* **WRITTEN REQUEST**
Set down each line of the material that follows, exactly, with no pictures.

* **DATA PROVIDED**
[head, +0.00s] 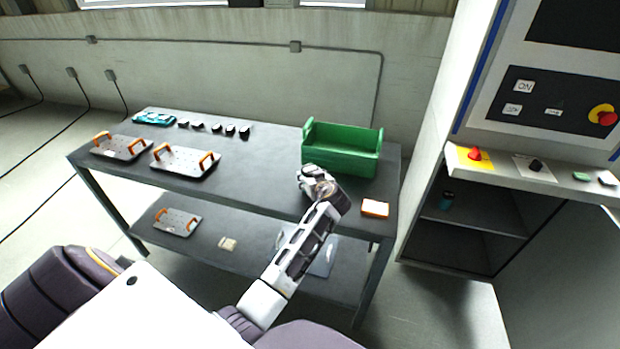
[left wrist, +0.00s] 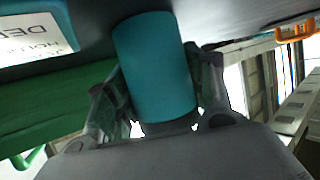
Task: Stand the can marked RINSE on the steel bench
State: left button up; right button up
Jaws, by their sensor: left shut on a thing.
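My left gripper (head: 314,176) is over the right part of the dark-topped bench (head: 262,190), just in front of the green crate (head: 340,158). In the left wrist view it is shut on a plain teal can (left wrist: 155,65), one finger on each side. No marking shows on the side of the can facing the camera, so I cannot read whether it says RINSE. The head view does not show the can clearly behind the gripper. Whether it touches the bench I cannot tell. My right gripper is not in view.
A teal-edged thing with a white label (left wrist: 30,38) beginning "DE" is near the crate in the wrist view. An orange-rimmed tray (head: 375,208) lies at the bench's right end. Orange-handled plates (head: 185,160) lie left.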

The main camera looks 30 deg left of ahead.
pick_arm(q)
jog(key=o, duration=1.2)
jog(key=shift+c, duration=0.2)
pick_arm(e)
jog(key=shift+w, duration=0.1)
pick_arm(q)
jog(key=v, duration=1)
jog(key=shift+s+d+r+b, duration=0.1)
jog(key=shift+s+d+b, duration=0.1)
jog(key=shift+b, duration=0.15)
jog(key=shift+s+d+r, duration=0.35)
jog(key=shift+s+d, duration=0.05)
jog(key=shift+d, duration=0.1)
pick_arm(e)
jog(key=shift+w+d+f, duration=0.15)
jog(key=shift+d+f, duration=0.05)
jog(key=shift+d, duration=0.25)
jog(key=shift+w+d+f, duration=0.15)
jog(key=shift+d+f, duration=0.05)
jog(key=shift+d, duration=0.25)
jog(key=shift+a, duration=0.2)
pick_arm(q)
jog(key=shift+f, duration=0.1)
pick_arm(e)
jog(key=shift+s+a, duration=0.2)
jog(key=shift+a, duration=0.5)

* **EXERCISE RESPONSE**
[head, +0.00s] 
[left wrist, +0.00s] 
Task: Stand the can marked RINSE on the steel bench
State: left button up; right button up
Jaws, by their sensor: left shut on a thing.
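My left gripper (head: 314,176) is over the right part of the dark-topped bench (head: 262,190), just in front of the green crate (head: 340,158). In the left wrist view it is shut on a plain teal can (left wrist: 155,65), one finger on each side. No marking shows on the side of the can facing the camera, so I cannot read whether it says RINSE. The head view does not show the can clearly behind the gripper. Whether it touches the bench I cannot tell. My right gripper is not in view.
A teal-edged thing with a white label (left wrist: 30,38) beginning "DE" is near the crate in the wrist view. An orange-rimmed tray (head: 375,208) lies at the bench's right end. Orange-handled plates (head: 185,160) lie left.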

The main camera looks 30 deg left of ahead.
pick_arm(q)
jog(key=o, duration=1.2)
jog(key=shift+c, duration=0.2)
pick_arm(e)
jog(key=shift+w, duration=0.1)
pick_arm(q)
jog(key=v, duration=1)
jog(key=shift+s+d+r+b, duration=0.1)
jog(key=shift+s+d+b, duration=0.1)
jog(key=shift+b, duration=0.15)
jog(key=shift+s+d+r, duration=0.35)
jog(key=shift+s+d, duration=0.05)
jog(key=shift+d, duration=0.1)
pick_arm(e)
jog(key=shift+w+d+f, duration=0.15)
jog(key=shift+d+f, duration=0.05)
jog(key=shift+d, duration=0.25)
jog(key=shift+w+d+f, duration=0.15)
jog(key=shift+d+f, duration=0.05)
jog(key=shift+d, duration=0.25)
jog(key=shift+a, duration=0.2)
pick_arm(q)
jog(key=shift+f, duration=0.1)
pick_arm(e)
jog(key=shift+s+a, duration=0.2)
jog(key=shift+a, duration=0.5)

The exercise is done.